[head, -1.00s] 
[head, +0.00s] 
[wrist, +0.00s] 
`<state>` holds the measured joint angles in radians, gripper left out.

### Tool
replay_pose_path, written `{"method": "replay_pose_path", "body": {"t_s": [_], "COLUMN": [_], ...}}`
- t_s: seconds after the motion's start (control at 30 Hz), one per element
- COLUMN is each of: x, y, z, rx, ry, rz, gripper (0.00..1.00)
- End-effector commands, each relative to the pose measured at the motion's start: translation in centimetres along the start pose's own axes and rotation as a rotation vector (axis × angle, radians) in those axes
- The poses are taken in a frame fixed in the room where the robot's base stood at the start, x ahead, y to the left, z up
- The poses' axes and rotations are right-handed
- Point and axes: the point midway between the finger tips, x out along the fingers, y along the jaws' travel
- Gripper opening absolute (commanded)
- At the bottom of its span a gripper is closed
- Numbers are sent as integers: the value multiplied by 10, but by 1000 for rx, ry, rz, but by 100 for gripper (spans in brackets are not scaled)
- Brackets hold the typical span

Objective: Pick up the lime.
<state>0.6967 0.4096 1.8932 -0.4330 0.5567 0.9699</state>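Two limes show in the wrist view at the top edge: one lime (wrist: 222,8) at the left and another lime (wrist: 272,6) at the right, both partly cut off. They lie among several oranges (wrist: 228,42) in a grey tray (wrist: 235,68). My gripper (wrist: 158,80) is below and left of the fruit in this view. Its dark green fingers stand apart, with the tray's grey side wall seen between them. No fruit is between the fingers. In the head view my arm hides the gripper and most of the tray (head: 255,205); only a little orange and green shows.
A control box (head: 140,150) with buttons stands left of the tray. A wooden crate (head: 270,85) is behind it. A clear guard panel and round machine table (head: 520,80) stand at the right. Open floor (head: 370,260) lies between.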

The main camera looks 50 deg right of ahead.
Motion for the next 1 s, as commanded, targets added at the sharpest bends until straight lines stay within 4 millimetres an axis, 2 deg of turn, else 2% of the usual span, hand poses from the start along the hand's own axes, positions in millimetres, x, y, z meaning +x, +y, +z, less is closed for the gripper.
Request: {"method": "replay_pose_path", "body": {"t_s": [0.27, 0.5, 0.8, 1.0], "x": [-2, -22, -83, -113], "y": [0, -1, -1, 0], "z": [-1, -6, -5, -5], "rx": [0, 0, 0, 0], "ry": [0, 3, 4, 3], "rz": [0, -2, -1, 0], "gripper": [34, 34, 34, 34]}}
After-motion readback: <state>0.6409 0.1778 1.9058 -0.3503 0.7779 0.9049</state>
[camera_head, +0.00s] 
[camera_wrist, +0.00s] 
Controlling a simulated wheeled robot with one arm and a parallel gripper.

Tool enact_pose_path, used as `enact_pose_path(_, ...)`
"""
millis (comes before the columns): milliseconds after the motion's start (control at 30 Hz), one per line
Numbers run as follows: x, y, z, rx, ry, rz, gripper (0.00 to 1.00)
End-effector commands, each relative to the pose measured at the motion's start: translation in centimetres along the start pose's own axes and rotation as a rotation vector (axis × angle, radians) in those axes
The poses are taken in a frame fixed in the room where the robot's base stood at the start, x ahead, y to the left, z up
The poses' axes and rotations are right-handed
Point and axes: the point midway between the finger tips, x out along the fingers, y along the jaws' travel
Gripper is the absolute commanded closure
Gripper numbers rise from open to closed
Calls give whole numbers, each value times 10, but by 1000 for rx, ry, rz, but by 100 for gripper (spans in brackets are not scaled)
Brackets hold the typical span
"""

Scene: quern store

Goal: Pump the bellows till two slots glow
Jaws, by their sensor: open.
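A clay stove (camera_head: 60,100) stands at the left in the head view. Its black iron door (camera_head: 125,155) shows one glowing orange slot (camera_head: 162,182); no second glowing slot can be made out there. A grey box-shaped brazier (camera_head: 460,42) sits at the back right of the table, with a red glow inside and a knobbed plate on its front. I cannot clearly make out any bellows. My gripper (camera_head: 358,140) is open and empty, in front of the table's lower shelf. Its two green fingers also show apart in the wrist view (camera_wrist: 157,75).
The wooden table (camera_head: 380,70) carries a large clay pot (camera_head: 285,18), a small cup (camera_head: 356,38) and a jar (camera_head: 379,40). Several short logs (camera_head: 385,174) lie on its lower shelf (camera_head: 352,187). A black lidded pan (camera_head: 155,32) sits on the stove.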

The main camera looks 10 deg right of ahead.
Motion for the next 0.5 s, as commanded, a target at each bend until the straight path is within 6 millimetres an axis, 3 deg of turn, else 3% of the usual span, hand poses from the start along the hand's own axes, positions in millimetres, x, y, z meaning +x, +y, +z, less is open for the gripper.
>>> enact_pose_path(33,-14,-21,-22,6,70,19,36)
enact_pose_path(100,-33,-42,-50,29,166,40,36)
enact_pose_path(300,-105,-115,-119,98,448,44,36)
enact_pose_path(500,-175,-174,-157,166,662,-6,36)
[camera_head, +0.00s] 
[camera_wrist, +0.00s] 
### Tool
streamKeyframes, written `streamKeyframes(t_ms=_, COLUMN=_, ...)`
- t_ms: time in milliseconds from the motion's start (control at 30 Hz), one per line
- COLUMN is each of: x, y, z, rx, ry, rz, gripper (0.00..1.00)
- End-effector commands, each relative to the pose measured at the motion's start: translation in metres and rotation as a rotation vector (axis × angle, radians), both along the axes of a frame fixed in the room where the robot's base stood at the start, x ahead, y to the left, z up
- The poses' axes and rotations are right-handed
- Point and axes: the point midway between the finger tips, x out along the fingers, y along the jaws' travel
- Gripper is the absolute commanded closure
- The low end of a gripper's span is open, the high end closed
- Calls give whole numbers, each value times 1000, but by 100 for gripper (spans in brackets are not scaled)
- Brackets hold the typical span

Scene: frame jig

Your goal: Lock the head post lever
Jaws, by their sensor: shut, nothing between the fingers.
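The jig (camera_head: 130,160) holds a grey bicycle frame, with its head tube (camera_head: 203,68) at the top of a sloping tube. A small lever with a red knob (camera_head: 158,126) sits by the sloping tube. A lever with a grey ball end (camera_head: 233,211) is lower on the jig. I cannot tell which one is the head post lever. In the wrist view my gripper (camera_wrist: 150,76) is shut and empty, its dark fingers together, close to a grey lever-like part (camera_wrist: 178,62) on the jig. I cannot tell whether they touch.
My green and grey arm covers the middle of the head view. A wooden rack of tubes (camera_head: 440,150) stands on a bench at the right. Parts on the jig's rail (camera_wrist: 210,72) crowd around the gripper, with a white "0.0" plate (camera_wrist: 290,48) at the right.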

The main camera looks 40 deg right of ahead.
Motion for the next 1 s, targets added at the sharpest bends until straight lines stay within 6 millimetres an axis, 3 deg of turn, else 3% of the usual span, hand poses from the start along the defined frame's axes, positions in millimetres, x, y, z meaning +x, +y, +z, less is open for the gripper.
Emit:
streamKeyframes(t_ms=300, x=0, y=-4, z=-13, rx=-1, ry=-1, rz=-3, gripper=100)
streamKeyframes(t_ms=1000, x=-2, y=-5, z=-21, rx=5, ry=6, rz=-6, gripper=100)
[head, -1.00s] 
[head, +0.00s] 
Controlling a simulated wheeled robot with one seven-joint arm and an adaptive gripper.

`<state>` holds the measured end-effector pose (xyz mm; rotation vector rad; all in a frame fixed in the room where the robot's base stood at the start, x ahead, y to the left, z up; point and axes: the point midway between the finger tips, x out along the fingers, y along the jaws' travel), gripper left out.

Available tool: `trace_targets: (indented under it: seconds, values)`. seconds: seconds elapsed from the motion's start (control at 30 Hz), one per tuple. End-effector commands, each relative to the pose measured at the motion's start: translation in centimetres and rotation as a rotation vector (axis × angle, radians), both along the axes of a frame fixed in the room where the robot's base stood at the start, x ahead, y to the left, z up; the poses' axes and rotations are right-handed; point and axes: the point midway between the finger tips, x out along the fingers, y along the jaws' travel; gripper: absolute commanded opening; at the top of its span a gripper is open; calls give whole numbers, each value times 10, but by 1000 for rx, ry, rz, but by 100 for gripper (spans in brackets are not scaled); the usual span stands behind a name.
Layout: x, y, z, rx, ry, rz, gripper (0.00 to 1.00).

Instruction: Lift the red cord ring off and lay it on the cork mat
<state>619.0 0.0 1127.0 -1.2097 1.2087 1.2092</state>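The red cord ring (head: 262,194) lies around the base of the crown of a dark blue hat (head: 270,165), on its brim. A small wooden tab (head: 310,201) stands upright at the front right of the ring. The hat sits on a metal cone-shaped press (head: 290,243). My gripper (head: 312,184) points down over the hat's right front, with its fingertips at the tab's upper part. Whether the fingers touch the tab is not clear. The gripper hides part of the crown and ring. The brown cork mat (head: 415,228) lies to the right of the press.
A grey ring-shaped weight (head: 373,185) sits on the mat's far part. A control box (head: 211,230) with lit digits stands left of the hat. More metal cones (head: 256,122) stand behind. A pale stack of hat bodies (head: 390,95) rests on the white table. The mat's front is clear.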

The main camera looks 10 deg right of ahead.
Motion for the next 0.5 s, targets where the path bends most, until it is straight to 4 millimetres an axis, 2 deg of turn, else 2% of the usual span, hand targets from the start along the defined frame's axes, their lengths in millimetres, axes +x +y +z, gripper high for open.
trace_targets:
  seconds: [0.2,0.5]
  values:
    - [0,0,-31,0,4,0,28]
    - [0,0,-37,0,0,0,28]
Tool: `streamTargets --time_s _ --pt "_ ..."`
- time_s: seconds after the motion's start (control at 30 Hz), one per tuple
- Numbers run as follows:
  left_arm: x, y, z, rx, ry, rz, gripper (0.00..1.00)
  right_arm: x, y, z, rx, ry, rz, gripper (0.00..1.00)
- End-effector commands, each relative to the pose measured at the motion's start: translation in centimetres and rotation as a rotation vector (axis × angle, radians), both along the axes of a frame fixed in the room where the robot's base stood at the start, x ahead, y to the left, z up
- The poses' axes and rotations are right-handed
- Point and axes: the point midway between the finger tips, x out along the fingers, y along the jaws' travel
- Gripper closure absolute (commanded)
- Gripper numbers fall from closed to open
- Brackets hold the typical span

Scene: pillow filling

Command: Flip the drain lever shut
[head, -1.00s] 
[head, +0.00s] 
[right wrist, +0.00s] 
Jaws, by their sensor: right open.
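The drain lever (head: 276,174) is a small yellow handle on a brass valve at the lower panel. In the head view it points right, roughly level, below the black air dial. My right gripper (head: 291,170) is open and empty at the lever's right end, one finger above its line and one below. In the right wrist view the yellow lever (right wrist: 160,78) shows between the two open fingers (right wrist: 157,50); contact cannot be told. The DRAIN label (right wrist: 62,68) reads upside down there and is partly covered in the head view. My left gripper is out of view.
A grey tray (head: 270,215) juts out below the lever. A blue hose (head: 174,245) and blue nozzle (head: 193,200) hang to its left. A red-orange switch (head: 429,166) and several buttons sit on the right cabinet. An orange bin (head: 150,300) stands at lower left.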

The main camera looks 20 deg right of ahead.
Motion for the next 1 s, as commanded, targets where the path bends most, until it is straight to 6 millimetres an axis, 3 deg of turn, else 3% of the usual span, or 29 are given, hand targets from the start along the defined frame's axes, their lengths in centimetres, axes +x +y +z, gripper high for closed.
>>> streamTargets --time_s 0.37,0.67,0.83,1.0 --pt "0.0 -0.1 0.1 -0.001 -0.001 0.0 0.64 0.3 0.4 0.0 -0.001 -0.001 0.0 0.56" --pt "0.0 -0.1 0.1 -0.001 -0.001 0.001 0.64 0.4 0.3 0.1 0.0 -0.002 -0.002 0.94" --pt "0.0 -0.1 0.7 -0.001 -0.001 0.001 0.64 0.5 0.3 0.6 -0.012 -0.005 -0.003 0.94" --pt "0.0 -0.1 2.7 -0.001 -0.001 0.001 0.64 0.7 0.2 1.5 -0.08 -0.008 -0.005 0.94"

☆ ☆ ☆

- _Task goal_
Give again, word for word, every line of the listing above from the one with "Tool enact_pose_path, used" to the one with "Goal: Pump the bellows till two slots glow", both inclusive, and nothing beyond them.

- _Exercise solution_
Tool enact_pose_path, used as `enact_pose_path(_, ...)`
"""
millis (comes before the columns): milliseconds after the motion's start (control at 30 Hz), one per line
Numbers run as follows: x, y, z, rx, ry, rz, gripper (0.00 to 1.00)
End-effector commands, each relative to the pose measured at the motion's start: translation in centimetres along the start pose's own axes and rotation as a rotation vector (axis × angle, radians) in those axes
The poses are taken in a frame fixed in the room where the robot's base stood at the start, x ahead, y to the left, z up
The poses' axes and rotations are right-handed
Point and axes: the point midway between the finger tips, x out along the fingers, y along the jaws' travel
Gripper is the absolute commanded closure
Gripper numbers rise from open to closed
Calls give whole numbers, each value times 10, but by 1000 for rx, ry, rz, but by 100 for gripper (spans in brackets are not scaled)
Brackets hold the typical span
"""

Scene: quern store

Goal: Pump the bellows till two slots glow

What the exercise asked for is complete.